The president of Argentina, the problematic Christina Kirchner, said that the Pope’s remarks were a “diatribe” and “dangerous for everyone.” A supporter of Kirchner, the left-wing “investigative journalist” Horatio Verbitsky, adept as a conspiracy theorist, claimed in the journal “Pagina/24″ that Cardinal Jorge Bergoglio, at that time archbishop of Buenos Aires, had distanced himself from the Regensburg address, and the cardinal’s spokesman, Father Guillermo Marco, was quoted in Newsweek Argentina as saying that Bergoglio was “unhappy” with what Pope Benedict had said. The London Daily Telegraph made the same claim with nothing more substantial than the article in Newsweek Argentina. It is the case that another Argentinian archbishop, Joaquin Pina, criticized the Regensburg thesis, four days after which the Holy See accepted his resignation, but he already was one year past retirement age.
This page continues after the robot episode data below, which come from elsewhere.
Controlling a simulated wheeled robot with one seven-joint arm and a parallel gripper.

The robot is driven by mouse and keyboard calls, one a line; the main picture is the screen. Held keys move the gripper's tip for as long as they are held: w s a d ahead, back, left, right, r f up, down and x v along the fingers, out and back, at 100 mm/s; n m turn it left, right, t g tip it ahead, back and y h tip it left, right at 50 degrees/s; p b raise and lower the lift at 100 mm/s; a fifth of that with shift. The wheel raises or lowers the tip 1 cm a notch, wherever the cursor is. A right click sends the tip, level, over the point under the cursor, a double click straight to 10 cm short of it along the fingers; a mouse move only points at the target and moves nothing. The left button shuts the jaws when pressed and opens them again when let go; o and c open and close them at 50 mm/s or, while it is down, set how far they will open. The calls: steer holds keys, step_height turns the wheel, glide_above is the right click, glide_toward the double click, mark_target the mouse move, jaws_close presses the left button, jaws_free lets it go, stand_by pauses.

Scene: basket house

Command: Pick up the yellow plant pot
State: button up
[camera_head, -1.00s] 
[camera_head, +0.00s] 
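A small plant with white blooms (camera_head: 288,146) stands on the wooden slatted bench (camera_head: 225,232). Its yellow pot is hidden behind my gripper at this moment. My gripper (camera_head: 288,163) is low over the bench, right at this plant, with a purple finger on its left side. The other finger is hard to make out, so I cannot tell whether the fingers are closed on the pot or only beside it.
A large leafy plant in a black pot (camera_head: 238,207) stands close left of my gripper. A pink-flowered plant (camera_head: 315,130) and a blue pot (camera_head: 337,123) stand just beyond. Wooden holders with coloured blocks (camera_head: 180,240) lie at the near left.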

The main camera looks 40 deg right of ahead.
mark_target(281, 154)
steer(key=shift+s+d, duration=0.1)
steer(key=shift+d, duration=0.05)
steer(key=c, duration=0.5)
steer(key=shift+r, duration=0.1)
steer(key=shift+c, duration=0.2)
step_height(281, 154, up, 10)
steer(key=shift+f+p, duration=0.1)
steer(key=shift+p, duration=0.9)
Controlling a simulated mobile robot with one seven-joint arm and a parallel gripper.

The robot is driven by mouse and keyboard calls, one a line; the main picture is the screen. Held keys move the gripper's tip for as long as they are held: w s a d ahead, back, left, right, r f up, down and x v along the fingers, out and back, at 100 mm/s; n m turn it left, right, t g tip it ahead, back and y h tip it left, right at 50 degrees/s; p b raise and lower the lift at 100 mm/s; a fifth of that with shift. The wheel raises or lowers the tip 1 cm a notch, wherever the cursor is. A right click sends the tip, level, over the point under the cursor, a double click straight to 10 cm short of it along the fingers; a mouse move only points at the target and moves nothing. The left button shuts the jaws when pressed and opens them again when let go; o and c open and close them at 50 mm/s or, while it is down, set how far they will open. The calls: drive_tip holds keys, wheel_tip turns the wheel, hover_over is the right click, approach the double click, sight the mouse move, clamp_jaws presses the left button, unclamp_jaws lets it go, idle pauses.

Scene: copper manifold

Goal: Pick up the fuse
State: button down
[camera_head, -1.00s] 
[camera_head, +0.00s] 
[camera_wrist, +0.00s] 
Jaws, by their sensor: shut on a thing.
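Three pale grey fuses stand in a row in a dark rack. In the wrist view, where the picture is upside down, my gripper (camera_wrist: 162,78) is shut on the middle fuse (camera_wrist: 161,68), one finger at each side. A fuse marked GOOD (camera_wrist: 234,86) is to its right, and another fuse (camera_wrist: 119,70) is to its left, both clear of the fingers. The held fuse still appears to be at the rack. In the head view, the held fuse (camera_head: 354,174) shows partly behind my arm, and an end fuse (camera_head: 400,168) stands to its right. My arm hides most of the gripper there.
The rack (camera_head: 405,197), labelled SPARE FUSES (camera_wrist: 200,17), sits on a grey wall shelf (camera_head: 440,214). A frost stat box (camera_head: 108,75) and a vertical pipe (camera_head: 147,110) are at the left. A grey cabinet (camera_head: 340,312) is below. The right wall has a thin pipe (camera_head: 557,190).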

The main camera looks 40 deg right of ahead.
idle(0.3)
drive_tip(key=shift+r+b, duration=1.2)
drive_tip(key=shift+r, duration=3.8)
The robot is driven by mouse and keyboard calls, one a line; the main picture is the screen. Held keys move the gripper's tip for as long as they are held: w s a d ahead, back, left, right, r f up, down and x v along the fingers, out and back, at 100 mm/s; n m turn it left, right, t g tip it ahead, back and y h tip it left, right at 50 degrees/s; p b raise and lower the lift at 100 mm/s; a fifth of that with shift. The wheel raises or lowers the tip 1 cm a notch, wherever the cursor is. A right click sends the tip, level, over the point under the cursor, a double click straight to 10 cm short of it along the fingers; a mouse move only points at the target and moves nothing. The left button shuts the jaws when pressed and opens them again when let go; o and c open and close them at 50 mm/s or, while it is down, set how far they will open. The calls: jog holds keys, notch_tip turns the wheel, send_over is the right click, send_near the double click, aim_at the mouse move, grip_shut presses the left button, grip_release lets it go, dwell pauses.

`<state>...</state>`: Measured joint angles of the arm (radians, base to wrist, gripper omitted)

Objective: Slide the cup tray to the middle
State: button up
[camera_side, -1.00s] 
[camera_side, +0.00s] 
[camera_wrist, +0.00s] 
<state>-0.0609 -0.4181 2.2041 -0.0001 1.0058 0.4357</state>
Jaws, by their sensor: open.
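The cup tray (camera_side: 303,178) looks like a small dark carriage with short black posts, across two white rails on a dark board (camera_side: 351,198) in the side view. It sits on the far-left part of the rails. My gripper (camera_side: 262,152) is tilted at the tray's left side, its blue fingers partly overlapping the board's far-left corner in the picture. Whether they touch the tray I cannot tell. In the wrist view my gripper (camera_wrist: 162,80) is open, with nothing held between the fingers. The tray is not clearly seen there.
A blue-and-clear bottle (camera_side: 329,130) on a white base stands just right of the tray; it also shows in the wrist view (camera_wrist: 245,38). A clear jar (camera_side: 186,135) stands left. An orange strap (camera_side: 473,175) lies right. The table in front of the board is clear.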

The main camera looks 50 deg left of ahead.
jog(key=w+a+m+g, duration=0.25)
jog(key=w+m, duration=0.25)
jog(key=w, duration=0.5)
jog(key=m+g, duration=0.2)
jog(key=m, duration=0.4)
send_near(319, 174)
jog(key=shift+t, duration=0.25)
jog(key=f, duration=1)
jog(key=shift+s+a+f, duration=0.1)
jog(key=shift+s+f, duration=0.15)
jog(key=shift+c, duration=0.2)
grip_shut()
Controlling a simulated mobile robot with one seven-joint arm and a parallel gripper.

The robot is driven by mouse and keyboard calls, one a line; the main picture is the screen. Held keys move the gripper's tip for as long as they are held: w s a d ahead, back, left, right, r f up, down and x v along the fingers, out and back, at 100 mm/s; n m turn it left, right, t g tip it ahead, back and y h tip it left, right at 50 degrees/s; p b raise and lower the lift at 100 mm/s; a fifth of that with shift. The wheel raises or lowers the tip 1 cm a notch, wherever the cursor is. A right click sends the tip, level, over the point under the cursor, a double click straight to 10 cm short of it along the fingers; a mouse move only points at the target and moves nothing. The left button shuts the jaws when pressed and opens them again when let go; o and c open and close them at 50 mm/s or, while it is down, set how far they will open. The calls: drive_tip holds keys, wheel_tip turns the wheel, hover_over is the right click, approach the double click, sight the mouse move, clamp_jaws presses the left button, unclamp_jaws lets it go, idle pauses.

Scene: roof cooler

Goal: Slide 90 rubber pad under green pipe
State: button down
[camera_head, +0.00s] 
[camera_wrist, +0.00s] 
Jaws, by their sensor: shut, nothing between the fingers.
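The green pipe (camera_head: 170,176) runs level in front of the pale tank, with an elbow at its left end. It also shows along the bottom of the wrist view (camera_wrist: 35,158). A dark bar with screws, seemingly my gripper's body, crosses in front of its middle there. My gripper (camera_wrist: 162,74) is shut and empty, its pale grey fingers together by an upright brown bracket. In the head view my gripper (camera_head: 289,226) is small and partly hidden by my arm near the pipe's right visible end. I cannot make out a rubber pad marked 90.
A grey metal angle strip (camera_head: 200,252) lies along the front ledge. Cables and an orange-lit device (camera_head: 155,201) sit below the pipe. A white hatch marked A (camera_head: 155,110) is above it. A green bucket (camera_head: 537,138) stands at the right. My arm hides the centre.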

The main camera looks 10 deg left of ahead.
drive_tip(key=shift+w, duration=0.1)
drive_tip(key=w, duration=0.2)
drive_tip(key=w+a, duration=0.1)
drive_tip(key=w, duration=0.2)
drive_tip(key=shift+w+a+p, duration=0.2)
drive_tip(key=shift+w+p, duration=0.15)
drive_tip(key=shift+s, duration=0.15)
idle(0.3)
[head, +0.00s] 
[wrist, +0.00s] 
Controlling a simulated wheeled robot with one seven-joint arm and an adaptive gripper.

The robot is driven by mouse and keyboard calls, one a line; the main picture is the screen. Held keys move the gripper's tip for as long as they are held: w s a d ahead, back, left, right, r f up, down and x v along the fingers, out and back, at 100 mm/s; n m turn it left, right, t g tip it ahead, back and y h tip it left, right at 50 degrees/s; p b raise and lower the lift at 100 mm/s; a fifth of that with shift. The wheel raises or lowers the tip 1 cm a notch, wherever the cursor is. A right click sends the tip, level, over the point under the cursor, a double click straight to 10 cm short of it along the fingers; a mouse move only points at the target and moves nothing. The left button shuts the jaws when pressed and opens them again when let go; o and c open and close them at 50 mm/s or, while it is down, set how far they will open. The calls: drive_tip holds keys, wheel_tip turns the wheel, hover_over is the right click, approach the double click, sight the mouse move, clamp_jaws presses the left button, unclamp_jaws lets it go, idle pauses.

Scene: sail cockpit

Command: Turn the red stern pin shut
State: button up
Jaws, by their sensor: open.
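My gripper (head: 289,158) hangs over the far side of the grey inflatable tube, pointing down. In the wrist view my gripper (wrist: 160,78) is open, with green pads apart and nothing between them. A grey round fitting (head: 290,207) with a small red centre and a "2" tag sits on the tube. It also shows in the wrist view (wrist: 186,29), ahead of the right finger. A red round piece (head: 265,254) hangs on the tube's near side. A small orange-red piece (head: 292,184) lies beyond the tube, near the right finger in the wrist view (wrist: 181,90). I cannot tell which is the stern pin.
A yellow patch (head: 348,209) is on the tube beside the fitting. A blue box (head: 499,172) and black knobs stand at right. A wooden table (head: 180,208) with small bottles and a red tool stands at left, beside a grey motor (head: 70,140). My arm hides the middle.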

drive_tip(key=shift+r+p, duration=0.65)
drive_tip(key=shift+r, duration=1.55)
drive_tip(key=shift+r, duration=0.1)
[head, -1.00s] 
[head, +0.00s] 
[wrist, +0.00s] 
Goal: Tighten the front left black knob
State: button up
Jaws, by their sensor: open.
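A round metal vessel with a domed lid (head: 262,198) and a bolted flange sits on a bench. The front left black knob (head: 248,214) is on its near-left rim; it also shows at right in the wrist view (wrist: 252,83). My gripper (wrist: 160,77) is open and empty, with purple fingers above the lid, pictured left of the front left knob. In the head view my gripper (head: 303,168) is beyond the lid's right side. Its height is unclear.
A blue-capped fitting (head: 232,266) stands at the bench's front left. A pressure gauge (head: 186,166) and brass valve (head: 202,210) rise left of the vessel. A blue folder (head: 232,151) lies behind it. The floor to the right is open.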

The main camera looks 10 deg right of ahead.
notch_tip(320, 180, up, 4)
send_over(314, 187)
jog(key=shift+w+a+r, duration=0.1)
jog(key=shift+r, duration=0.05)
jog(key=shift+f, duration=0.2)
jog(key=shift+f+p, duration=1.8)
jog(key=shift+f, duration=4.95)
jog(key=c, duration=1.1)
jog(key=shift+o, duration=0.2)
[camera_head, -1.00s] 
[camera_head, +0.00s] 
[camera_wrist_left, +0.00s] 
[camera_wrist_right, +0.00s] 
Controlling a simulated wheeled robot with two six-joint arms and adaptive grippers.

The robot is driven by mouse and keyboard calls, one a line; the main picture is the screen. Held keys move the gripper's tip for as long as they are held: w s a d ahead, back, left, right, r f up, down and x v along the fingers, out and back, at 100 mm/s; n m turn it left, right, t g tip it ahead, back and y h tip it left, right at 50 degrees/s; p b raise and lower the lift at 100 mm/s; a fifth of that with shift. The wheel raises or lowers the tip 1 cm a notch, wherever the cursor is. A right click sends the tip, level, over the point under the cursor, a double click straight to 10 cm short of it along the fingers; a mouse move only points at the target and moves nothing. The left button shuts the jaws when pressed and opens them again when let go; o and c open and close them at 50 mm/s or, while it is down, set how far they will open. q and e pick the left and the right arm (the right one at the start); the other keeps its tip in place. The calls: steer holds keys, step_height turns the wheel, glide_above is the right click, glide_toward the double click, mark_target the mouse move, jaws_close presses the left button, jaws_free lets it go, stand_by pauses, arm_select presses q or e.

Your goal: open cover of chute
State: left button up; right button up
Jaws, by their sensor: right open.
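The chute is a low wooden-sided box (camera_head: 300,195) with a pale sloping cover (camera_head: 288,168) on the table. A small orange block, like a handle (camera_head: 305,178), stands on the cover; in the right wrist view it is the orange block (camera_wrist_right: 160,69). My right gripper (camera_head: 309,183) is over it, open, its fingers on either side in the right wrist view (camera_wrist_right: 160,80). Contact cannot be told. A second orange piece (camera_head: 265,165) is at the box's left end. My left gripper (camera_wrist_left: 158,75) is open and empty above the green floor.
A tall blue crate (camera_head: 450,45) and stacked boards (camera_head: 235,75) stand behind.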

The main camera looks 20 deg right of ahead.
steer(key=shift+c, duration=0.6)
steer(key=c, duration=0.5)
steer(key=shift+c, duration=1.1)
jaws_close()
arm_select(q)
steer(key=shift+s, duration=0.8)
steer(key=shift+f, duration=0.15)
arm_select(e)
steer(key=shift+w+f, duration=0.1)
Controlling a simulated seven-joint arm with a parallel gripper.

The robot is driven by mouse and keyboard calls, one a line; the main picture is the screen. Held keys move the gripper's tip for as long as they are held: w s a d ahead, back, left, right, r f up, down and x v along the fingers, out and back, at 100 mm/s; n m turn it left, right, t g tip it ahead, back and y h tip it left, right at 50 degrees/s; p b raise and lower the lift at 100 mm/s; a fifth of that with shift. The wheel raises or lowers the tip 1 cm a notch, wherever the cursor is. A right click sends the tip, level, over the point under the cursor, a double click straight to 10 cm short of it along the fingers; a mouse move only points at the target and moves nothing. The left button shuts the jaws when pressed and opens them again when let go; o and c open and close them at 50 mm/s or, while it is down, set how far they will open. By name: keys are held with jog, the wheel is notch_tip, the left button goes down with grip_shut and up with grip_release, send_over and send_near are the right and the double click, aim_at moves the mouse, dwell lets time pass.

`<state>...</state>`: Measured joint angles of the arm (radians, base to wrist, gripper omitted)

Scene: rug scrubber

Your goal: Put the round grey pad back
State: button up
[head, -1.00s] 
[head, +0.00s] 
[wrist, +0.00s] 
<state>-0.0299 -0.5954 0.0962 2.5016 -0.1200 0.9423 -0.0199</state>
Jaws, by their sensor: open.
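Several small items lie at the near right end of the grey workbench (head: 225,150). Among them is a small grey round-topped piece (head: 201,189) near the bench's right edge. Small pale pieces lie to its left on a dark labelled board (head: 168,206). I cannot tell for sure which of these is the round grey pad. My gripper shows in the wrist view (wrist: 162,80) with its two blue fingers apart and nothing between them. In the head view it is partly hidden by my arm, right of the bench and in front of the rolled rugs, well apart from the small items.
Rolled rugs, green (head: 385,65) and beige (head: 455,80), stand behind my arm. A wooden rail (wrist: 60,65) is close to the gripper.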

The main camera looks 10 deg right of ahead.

These few years since have seen written in the suffering of distressed souls what Pope Benedict described calmly and charitably. Such a short time can sharpen perceptions, and Pope Francis, whom we are assured is close to Benedict, has recently said from his humble abode: “The news coming from Iraq leaves us with dismay and disbelief.” Consequently, the Holy See conceded that military action may be needed to stem the atrocities of the Islamic State of Iraq. Only time will tell if that is a day late and a dollar short. Pythagoras’s belief that history repeats itself is a notion contrary to Christian progress, but all history attests that mistakes can repeat themselves, and the only way out of that fatal trap is to admit error and make amends. Both Benedict and Francis continue to grace the world with their obedience to the Logos. Should the God of Love call Benedict first to his heavenly home where humility’s only advertisement is the peace which passes all understanding, may Francis or another successor of Peter, declare Benedict a Doctor of the Church. Of one thing we may be certain: like the bold prophet Jeremiah, the benign prophet Benedict will never say in this world or from the next, “I told you so.” Reality has said that already by events more than words.
The prayer of every decent person must be that radical Islam succumb to international pressure for peace absent the need for violent confrontation.
Dear God let it be so... and give guidance and direction should that international pressure fail as it appears, in our humanity, that it will.